Klasik dönem hadis şerhleri Sünnet’i çağa taşımak bakımından yeterli değildir; zira bu şerhler kendi çağlarının – yani ortaçağ şartlarının – şart ve ihtiyaçlarını göz önüne alarak  yorumlar geliştirmişlerdir. Günümüzün siyasi, ekonomik, sosyal ve kültürel şartları Orta çağdakilerden köklü bir biçimde farklıdır ve bu sebeple yeni durumlar karşısında yeni yorumlar geliştirmek mantıki ve fiili bir gerekliliktir.

Öte yandan bu şerhlerin neredeyse tamamı geniş halk kitlelerini değil ilim erbabını ve uzmanları esas alan çalışmalardır. Halbuki Sünnet’i Çağa taşımak için Sünnet’in, uzman olsun olmasın İslam toplumlarının tamamını içine alacak şekilde kapsamlı bir yoruma tabi tutulması gerekmektedir.

Teknik açıdan da klasik şerhler şerhe konu olan rivayetin diğer kaynaklardaki versiyonları, isnatları, ravileri hakkında bilgi, cerh-tadil bilgileri, isnat tetkiki  – metin tenkidi çok az –   garip kelimelerin izahı, – nadiren – sebeb-i vürudu ve rivayetten çıkarılabilecek tikel anlamlar ve hükümler üzerinde durmakta olup, bugün bunlar geniş halk kitleleri açısından acil ve gerekli olmaktan çıkmış durumdadır. Buna mukabil günümüzde bu ön bilgileri minimum düzeye indiren, buna mukabil ilke, ana fikir ve amaçların tespitini esas alan bir yorum tarzı gerekmektedir.

Orta çağda üretilmiş olmalarının tabii bir sonucu olarak klasik şerhlerin kavramsal çerçevesi, terminolojisi hatta gündelik hayata dair ölçü birimleri ile verilen örnekler vb. demode olduğundan, bunların baştan aşağıya güncellendiği yeni bir dil, kavramsal çerçeve ve içerik temelli yeni bir şerhçilik anlayışına acilen ihtiyaç olduğu söylenebilir.

Hepsinden önemlisi klasik şerhler bugün İslam Dünyasının muhtaç olduğu bir dünya görüşü olarak Sünnet’i modelleme gibi bilinçli ve sistemli bir çabanın ürünü de değildir.

Dolayısıyla günümüzün küresel, bölgesel ve ulusal düzlemdeki meydan okumalarına cevap verebilecek İslami bir paradigma inşasında klasik şerhlerin çağdaş ihtiyaçlara cevap vermesi mümkün görünmemektedir.

 

  1.   Sünnet’i Çağa taşımak amacıyla yapılmış örnek çalışmalar hakkında bilgi veriniz.
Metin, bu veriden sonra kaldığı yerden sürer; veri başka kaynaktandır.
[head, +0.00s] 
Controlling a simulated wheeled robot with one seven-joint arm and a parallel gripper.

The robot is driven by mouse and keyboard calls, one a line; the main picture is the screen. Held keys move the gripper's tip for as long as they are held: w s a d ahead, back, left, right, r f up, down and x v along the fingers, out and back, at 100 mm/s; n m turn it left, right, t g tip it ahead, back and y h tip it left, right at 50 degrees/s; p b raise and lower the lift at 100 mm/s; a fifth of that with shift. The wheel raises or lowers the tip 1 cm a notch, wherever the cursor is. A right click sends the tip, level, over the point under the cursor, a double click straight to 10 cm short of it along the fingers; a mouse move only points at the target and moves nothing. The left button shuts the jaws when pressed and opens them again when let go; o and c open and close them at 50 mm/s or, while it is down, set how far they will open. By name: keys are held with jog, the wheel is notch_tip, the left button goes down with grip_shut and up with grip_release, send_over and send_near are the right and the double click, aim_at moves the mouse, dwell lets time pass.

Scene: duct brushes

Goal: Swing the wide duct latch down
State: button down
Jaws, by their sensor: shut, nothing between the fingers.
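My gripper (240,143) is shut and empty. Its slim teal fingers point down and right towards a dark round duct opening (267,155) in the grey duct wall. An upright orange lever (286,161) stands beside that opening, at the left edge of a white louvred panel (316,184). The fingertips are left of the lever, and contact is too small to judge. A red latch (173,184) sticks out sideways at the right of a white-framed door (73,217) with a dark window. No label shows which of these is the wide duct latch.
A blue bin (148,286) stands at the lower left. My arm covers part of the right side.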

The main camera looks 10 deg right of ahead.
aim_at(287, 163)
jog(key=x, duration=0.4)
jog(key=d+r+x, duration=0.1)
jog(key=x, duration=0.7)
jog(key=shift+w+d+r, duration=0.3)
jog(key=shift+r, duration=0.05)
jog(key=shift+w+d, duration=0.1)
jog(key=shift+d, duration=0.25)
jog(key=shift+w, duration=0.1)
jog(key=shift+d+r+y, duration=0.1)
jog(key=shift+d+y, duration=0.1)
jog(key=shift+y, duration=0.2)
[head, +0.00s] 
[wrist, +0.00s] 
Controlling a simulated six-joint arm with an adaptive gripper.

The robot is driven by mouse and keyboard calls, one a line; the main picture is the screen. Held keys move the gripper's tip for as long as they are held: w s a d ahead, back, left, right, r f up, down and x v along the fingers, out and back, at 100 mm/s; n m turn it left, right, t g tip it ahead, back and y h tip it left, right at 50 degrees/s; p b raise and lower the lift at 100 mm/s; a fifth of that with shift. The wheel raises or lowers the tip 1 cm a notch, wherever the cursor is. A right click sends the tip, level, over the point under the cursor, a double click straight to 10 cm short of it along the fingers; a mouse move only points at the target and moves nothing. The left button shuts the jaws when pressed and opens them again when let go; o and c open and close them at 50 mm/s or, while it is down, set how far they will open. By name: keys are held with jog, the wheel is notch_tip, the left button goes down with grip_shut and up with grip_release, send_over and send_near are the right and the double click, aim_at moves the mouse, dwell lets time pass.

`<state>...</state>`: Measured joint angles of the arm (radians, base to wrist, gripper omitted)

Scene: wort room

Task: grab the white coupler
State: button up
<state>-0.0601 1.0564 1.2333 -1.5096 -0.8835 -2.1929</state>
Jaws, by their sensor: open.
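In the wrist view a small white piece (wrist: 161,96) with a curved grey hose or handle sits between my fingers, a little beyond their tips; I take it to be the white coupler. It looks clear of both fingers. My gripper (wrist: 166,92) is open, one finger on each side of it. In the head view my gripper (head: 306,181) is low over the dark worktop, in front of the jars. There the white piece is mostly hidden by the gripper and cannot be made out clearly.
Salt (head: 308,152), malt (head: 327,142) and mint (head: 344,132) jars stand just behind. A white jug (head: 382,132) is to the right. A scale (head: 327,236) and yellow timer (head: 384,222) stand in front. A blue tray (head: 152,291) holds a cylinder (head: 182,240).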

Bu konuda yapılmış çalışmalar maalesef yok denecek kadar az ve cılızdır.  Çağdaş dönemde yazılmış ve çağdaş başlıklar taşıyan hadis şerhleri de bizleri aldatmamalıdır. Zira bunlar büyük ölçüde Orta çağda yazılmış şerhlere dayalı derlemelerden öteye geçememektedir. Yine çağdaş dönemde ve çağdaş olma iddiasıyla yazılmış olan bazı eserler de çözüm üretme veya çözüme katıda bulunma amacı ve özelliği olmayan, aksine tebliğ ve vaaz u nasihat amaçlı eserlerdir. Bu türe dair verilebilecek örneekler arasında FIKHU’S-SUNNE adlı eser zikredilebilir.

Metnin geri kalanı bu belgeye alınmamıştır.